Accurate and reliable FSMs are beneficial for reducing the effects of floods. Using tolerance and VIF approaches, the result was evaluated for sensitivity, specificity, NPV, and PPV. Identifying the floodprone region of the Padma River basin, Bangladesh, we presented the coupled ensemble algorithms (ADT-ICO, NB-ICO, ANN-ICO, and DLNN-ICO). In this respect, 18 environmental and topographical flood conditioning variables were determined, and the models were run employing a realistic and empirical technique. The ICO-based component significance analyses were used to select and rank the 18 flood conditioning variables for geospatial simulation. The DLNN-ICO model’s findings showed that river density (50), elevation (65), rainfall (70), and distance from the river (80) were the key variables affecting flood occurrence in the study basin.

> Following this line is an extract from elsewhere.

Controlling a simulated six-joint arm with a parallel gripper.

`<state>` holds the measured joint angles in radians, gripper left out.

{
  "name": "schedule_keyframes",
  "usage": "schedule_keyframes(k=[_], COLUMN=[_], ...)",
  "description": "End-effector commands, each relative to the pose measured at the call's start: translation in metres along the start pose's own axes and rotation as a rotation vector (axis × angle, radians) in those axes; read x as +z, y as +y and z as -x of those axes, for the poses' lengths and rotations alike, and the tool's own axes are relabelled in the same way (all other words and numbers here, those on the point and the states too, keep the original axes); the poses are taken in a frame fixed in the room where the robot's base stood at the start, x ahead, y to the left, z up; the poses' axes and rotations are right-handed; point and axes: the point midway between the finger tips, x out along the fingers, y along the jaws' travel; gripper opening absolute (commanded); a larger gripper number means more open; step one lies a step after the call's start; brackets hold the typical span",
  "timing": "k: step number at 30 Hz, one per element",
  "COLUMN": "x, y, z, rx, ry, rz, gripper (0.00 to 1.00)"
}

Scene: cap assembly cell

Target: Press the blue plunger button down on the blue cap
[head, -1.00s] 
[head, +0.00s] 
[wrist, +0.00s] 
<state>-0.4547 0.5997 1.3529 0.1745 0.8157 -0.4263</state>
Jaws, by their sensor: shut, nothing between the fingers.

The DLNN-ICO model outscored the other three methods tested in this research. This model’s high and very high flash-flood vulnerable areas cover 922 km² (29.29%) and 1142 km² (36.27%) of the total area, respectively. The remaining area is covered by moderate, low, and very low floodprone zones, which were mostly located in lower coarse river basins around the northwest and northern regions. The findings of this study demonstrate that the flash-flood-sensitive zone may be identified in a similar climate region using the DLNN-ICO modeling technique. The suggested models are robust overall for analyzing FS. ICO methods and multiverse optimization could improve the single DNNN model for FSMs. However, these methods can also solve different hydrological problems, which could be considered in future research. The findings of this study can help policymakers at the regional and national levels implement a viable approach to reducing flood risk, thereby limiting financial damage and loss of life in the studied region, particularly for people who live near the river system. To improve the suggested model, more research should be performed on how ensemble models that use deep learning and hydrodynamics can take uncertainty into account.